What Is a Tubing Performance Curve?
A tubing performance curve is the production engineer's answer to a simple but consequential question: for each production rate, what bottomhole pressure does the well need to push its fluids all the way to the surface? The higher the rate, the more the answer changes, because two-phase flow in tubing is not linear — at low rates, liquid slugs dominate and the bottomhole pressure requirement is high; at moderate rates, the mixture velocity carries liquids efficiently and the requirement drops; at very high rates, friction dominates and the requirement rises again. The minimum of the TPC represents the "sweet spot" where the tubing is doing its best lifting work. The intersection of the TPC with the reservoir inflow curve is where the well actually lives. Every decision that shifts these curves — changing tubing size, adding gas lift, modifying wellhead pressure, installing an ESP — is a decision about moving the operating point to a better location on the production system map. The TPC is the map. Nodal analysis is the practice of reading it correctly.

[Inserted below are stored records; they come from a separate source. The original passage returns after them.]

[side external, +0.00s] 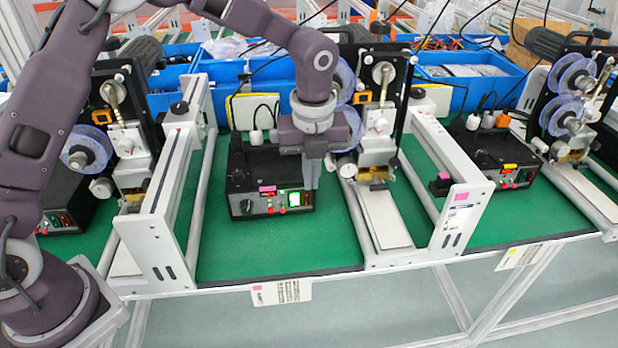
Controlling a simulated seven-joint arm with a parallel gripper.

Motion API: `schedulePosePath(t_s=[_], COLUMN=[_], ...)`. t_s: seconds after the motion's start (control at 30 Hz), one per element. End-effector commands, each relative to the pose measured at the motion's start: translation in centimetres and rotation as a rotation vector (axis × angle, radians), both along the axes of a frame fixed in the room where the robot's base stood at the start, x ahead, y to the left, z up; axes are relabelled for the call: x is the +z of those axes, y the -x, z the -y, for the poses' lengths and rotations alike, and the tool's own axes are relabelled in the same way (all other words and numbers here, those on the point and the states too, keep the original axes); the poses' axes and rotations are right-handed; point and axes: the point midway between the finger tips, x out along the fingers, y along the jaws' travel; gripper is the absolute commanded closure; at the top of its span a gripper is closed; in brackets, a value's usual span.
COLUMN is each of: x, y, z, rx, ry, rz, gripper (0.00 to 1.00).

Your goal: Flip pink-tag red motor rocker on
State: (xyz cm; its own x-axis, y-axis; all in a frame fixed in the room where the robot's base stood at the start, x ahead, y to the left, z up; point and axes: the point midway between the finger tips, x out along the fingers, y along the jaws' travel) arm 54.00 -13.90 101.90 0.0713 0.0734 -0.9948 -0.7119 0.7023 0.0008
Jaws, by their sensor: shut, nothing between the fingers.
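The pink tag (267,188) is on the upper front edge of a black control box (240,184) on the green mat, left of centre. The box front carries a dark knob, a small red display, a bright green lit element (295,199) and small red parts. Which of these is the red motor rocker is too small to tell. My gripper (311,187) is shut and empty, pointing down at the right end of the box front, close beside the green light. Contact with the box cannot be made out, and the gripper covers part of its right end.
A similar box with a yellow tag (510,166) stands at the right; another black box (62,218) is partly behind my arm. Grey rails and machines with clear reels flank the middle box. Blue bins (470,83) stand behind. The green mat (280,248) in front is clear.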

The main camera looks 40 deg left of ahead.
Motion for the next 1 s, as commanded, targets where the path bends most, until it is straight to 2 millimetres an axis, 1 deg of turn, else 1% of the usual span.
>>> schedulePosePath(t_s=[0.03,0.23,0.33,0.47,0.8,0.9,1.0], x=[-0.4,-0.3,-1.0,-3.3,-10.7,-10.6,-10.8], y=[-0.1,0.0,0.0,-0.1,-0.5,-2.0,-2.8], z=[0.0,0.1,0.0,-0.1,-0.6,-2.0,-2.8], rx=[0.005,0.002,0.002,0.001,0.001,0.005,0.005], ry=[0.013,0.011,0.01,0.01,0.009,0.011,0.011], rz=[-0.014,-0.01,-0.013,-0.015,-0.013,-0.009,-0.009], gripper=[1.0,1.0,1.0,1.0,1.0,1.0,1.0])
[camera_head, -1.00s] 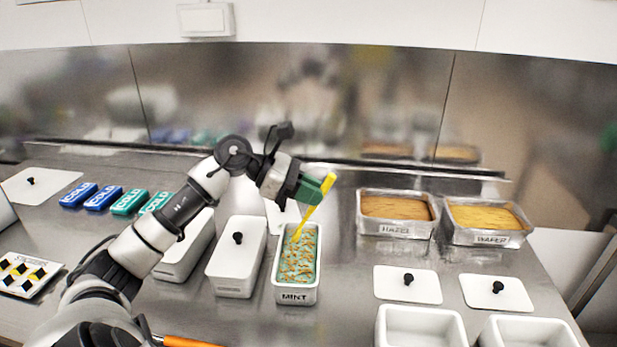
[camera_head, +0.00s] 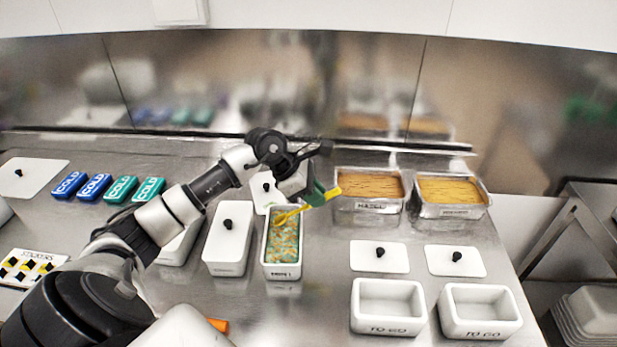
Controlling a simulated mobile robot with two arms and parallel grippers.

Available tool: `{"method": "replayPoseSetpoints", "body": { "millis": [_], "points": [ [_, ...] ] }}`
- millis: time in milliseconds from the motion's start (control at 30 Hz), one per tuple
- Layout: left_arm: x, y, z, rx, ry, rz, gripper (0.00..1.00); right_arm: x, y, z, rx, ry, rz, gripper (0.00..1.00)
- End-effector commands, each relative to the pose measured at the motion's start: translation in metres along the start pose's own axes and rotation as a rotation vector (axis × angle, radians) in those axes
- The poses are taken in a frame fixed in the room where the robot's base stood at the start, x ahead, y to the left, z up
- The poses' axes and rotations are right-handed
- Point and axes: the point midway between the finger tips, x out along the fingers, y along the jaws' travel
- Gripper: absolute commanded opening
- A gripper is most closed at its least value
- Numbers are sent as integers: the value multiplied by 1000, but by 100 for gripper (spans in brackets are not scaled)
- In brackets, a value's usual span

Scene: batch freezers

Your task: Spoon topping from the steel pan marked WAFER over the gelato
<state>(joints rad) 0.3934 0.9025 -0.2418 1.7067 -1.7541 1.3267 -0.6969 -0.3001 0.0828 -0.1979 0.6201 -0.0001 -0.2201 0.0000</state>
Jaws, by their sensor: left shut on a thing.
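The steel pan marked WAFER (camera_head: 451,212), full of golden topping, stands at the back right; its label is blurred now. The open white tub marked MINT (camera_head: 281,273) holds green gelato (camera_head: 284,240) with brown-orange bits over it. My left gripper (camera_head: 318,194) is shut on a yellow spoon (camera_head: 328,196) above the far right part of this tub. The spoon slants down to the left, its lower end over the gelato; I cannot tell if it touches. My right gripper is not in view.
A second steel pan (camera_head: 369,208), marked HAZEL, stands left of the wafer pan. Two empty TO GO tubs (camera_head: 389,325) (camera_head: 480,329) and two lids (camera_head: 379,256) (camera_head: 455,260) lie in front. A lidded tub (camera_head: 228,247) stands beside the mint tub. Cold packs (camera_head: 95,186) lie left.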

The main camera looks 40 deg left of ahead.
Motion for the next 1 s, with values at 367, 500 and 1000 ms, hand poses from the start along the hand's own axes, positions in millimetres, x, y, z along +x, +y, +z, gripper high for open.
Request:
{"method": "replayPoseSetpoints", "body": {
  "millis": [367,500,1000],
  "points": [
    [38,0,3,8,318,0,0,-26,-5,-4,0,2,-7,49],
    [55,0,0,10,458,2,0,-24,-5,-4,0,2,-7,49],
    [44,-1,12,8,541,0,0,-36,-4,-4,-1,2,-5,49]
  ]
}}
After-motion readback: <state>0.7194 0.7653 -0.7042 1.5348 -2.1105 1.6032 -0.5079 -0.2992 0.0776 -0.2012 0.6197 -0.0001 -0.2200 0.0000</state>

Synonyms and Related Terminology
The tubing performance curve is also called the vertical lift performance (VLP) curve, outflow performance curve, or lifting performance curve. Related terms include inflow performance relationship (IPR, the reservoir curve that intersects the TPC to define the operating point), nodal analysis (the system-wide pressure analysis framework that uses the TPC as its tubing characterization), gas lift (the artificial lift method that shifts the TPC by increasing mixture GOR), liquid loading (the production decline mechanism associated with operating below the minimum of the TPC), bottomhole flowing pressure (the pressure at the TPC-IPR intersection that defines the natural flow point), two-phase flow (the hydrodynamic basis for TPC construction using multi-phase flow correlations), and wellhead pressure (the TPC boundary condition that shifts the curve up or down when changed).